Step Out for Science!

By Sanjali Jain and Dr Sharon Chang

Science experiments have been conducted city-wide in many countries! For example, daylight studies have been performed in London (UK), a temperature measure was taken in New York (USA), and noise data was taken in Edinburgh (UK).

What is the National Science Experiment?

National Science Experiment_poster_NED

The National Science Experiment (NSE) is a project launched by the National Research Foundation to develop Singapore’s Research and Development potential, contribute to Singapore’s economy and to make it a hub of scientific and innovative excellence. This is the first time such a project is launched at a national scale. This is a 3-year project that is opened to all schools (Primary, Secondary and Junior College).

Dr Sharon Chang, wearing the sensor.

How will it be carried out?

Themed “Step out for Science”, over 250,000 students will be given the SENSg sensor , which is designed by the Singapore University of Technology & Design (SUTD). These sensors are able to capture certain measurements from their daily environment such as pressure, temperature, humidity, altitude, and sound levels.

For the first year of this project, the objective will be to obtain data on the number of steps taken and the time spent outdoors, the transportation patterns, and the favourite hangout spots of youths.

How does this benefit schools and students?

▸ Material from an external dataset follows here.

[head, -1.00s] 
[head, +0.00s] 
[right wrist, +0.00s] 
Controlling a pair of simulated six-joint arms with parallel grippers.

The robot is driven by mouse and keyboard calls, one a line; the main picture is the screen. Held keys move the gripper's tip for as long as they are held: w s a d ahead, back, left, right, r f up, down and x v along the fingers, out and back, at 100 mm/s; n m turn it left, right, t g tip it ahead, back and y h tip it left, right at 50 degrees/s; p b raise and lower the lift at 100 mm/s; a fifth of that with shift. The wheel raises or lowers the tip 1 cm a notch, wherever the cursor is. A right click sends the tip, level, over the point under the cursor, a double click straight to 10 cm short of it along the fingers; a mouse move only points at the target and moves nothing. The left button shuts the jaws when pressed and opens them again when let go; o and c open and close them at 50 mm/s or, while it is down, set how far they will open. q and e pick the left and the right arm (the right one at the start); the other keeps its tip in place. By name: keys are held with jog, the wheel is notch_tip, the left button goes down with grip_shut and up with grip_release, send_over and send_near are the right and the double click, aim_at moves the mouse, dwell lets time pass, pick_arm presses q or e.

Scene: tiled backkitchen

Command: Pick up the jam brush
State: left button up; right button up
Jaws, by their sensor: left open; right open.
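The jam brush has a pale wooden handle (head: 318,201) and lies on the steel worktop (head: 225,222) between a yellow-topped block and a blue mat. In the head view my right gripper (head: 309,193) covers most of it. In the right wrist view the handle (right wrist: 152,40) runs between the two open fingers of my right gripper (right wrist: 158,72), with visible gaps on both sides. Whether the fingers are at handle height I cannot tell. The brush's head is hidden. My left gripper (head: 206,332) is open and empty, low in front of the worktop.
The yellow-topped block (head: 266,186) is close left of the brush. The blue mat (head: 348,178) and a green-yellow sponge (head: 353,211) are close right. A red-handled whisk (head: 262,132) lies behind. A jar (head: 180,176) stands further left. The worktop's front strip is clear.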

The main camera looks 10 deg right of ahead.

Through the NSE, students develop a better understanding of the roles and functions of sensors in providing vital information about our environment, and the use of science and technology in understanding lifestyle patterns. Students will also be able to explore ubiquitous sensing and big data technologies in easy-to-grasp visualization.

Beyond the NSE phase, participating schools may use the SENSg sensor to augment their classroom curriculum through stimulating and relatable experiments. The compact and portable nature of the multi-parameter sensors allows students to carry a “lab in your pocket”. This encourages students to immerse themselves in the scientific inquiry process at their own pace, space and time.

Classroom Experiments

A presentation on the NSE was given to school teachers at Science Centre on 10 April 2015. During the talk, Dr. Sharon Chang, one of the curriculum specialists from STEM Inc at Science Centre Singapore currently working on the NSE, explains the many ways you can use these sensors to conduct simple and relatable experiments with your students.

One of the experiments that she presented  allows students to learn about humidity (a common topic of discussion in Singapore), by studying how the high relative humidity in Singapore can affect the drying of our clothing, or even the evaporation of our perspiration. The experiment is summarized here.


How it works: Cobalt (II) Chloride, CoCl2, is a fascinating compound that changes colour in response to the presence of water or humidity. The hexahydrated, or ‘wet’, form of CoCl2 is pale pink; when water is removed from the compound, it turns blue. Therefore, when a piece of paper is coated with a solution of CoCl2, the paper immediately turns pale pink as shown in the leftmost diagram above.

When the coated piece of paper is placed on a hotplate to dry in an enclosed environment for a certain length of time, the chemical (paper) gradually turns blue as water is removed in the drying process (top right image). To visualize the impact on humidity on drying, the humidity in the closed environment is raised using a humidifier, and the experiment is repeated. Now, the same coated piece of paper is unable to be fully dried over the same duration as shown by the mixed patches of pink (wet) and blue (dry) areas on the paper (bottom right image).  By attaching the SENSg to the inner diameter of enclosure – in this case a glass jar – the humidity of the respective experiments can be determined to correlate the rate of drying with humidity.

This experiment can then be extended to the problem of the moisture level in the air that affects the drying of our clothes. Solutions could then be searched for from that point onwards; the sensor can be used to determine the optimal level of humidity to dry clothes in the fastest possible way, or to determine the highest level of humidity acceptable to effectively dry clothes.